Em agosto, Lula e Biden conversaram por telefone para discutir os termos da iniciativa. Após a conversa, o presidente brasileiro, formado politicamente no sindicalismo, mostrou o entusiasmo. “É a primeira vez que trato com um presidente interessado nos trabalhadores”, declarou. Uma fonte do governo americano declarou à Agência France-Press (AFP) que os dois presidentes compartilham uma “clara afinidade” sobre o tema.

Para Biden, a defesa dos direitos trabalhistas e da classe média se tornou uma das pautas prioritárias para as eleições de 2024.

O objetivo da cooperação é incluir outros países para superar os desafios atuais do mercado de trabalho. A meta é lutar contra a exploração, incluindo o trabalho forçado e o trabalho infantil, a economia informal, a discriminação no ambiente de trabalho, em particular contra mulheres e pessoas LGBTQI+, e a marginalização de grupos raciais e étnicos, segundo uma fonte ouvida pela AFP.
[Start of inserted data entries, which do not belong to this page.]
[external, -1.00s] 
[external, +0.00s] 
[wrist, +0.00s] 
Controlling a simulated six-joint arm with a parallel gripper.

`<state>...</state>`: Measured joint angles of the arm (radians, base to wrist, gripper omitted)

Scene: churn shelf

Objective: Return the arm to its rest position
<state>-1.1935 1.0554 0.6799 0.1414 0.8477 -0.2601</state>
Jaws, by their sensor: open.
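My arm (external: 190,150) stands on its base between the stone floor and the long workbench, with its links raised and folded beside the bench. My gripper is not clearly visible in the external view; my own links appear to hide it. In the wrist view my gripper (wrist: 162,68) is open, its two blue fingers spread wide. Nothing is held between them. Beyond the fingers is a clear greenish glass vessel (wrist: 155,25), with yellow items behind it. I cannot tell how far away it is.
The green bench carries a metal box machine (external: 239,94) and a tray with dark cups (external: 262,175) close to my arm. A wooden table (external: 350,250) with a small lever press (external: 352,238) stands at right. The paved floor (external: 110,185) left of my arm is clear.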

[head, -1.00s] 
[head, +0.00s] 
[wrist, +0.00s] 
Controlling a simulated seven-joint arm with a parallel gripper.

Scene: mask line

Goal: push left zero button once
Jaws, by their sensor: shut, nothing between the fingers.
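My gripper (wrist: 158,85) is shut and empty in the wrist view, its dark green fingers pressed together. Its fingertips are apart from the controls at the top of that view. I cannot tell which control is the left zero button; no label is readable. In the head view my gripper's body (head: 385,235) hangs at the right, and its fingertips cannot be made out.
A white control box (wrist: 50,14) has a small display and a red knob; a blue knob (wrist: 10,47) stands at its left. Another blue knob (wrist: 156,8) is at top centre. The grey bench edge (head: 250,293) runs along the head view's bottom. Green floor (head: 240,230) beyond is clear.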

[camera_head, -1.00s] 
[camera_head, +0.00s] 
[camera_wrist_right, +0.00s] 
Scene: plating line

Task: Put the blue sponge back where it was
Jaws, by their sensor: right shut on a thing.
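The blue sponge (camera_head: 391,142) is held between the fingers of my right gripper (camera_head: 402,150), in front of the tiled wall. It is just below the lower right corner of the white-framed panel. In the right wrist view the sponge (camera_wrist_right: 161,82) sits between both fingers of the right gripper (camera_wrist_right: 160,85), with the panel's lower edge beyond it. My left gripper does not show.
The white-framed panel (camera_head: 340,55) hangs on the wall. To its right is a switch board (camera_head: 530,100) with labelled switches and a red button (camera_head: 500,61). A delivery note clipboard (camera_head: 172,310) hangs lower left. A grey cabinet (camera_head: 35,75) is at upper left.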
Os governos também pretendem estabelecer uma prestação de contas e abordar os investimentos público e privado, a transição para energias limpas e a transformação digital.

“Queremos garantir que esta iniciativa apresente resultados concretos para os trabalhadores nos próximos meses”, afirmou uma fonte do governo americano, no momento em que os Estados Unidos enfrentam uma greve no setor automotivo e uma paralisação de atores e roteiristas em Hollywood. “Nada nesta iniciativa deve ser interpretado como algo que desencoraja ou limita o direito à greve”, acrescentou.

O petista classificou como momento “de ouro” o anúncio ao lado de Biden e disse que a juventude atualmente não tem perspectiva. “O gesto com Biden pode ser uma esperança de que é possível criar outro mundo”, declarou o brasileiro. Para ele, o gesto é de incentivo a milhões de brasileiros e americanos.

Na fala, o chefe do Executivo do Brasil disse que está em processo de recuperação da democracia do País e citou a aprovação da reforma tributária na Câmara. O petista lembrou sua trajetória de vida e disse que, ter só curto técnico lhe dá uma visão de mundo “que só parte da classe política consegue enxergar”.